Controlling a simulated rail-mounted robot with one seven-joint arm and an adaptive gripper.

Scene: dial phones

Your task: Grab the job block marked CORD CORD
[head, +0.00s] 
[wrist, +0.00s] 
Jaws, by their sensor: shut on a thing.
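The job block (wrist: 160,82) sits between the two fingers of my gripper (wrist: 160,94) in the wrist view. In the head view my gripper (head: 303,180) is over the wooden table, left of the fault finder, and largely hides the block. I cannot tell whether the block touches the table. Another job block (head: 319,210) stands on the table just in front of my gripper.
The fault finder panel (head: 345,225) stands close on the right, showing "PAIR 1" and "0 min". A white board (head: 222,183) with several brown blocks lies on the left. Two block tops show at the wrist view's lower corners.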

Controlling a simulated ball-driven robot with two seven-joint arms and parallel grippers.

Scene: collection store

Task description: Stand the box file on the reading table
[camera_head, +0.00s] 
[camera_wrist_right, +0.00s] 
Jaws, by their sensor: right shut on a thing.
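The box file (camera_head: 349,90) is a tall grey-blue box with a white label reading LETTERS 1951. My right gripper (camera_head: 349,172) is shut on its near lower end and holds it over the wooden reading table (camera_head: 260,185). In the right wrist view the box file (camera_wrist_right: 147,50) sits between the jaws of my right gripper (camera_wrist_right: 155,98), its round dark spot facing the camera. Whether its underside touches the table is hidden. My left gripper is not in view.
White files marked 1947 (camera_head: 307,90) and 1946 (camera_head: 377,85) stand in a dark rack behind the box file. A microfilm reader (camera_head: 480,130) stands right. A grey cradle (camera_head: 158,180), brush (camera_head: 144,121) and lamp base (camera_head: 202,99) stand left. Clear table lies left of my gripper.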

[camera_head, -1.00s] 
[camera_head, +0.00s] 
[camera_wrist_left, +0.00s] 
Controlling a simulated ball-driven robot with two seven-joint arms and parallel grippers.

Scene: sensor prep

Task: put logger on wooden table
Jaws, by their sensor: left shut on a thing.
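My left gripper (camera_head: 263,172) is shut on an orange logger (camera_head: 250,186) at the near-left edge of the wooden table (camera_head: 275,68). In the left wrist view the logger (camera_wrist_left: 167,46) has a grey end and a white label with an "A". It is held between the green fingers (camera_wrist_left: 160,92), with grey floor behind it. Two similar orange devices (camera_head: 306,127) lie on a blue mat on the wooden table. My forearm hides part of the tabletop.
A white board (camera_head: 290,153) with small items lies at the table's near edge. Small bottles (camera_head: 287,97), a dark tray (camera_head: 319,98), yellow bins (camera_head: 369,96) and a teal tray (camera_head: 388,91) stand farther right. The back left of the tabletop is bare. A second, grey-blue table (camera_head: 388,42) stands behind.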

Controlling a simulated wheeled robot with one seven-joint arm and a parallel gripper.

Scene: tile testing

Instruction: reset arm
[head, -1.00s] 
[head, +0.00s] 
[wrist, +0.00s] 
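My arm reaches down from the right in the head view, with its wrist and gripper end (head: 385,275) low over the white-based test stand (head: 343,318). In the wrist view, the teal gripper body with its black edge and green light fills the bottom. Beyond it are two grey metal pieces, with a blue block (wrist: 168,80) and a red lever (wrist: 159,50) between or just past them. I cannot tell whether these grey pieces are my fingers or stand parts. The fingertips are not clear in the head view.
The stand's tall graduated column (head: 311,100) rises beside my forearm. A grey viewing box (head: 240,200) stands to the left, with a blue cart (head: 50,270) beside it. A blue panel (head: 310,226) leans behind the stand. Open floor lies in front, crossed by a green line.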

_ _ _ _ _ _ _

**Your goal**: Leave out every line without the string "Controlling" and copy the rest.

**Result for this exercise**:
Controlling a simulated rail-mounted robot with one seven-joint arm and an adaptive gripper.
Controlling a simulated ball-driven robot with two seven-joint arms and parallel grippers.
Controlling a simulated ball-driven robot with two seven-joint arms and parallel grippers.
Controlling a simulated wheeled robot with one seven-joint arm and a parallel gripper.

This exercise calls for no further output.